### DATA
-- Begin --

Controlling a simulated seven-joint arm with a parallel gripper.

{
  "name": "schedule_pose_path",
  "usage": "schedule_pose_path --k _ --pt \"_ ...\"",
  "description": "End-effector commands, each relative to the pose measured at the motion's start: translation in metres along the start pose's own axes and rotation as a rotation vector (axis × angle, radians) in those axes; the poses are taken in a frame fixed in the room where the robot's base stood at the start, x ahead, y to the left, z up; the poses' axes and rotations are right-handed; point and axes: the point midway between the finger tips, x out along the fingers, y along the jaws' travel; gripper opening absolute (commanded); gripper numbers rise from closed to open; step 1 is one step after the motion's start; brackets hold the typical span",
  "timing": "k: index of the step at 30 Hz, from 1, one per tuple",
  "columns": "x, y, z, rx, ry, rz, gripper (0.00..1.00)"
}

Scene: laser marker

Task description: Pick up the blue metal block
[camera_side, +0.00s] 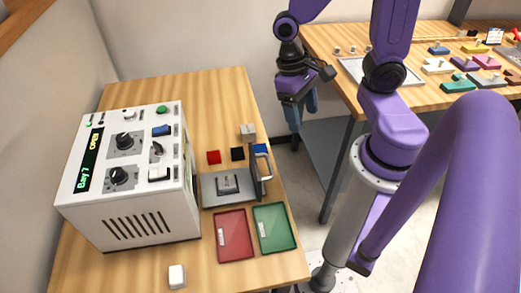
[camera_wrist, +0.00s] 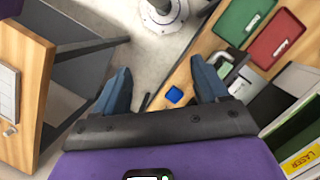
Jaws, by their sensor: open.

-- End --

### WHAT TO WORK ON
Reproduce all of the material above word for word. Omit the pictures.

### EXERCISE RESPONSE
Controlling a simulated seven-joint arm with a parallel gripper.

{
  "name": "schedule_pose_path",
  "usage": "schedule_pose_path --k _ --pt \"_ ...\"",
  "description": "End-effector commands, each relative to the pose measured at the motion's start: translation in metres along the start pose's own axes and rotation as a rotation vector (axis × angle, radians) in those axes; the poses are taken in a frame fixed in the room where the robot's base stood at the start, x ahead, y to the left, z up; the poses' axes and rotations are right-handed; point and axes: the point midway between the finger tips, x out along the fingers, y along the jaws' travel; gripper opening absolute (commanded); gripper numbers rise from closed to open; step 1 is one step after the motion's start; brackets hold the typical span",
  "timing": "k: index of the step at 30 Hz, from 1, one per tuple",
  "columns": "x, y, z, rx, ry, rz, gripper (0.00..1.00)"
}

Scene: laser marker

Task description: Pick up the blue metal block
[camera_side, +0.00s] 
[camera_wrist, +0.00s] 
Jaws, by their sensor: open.

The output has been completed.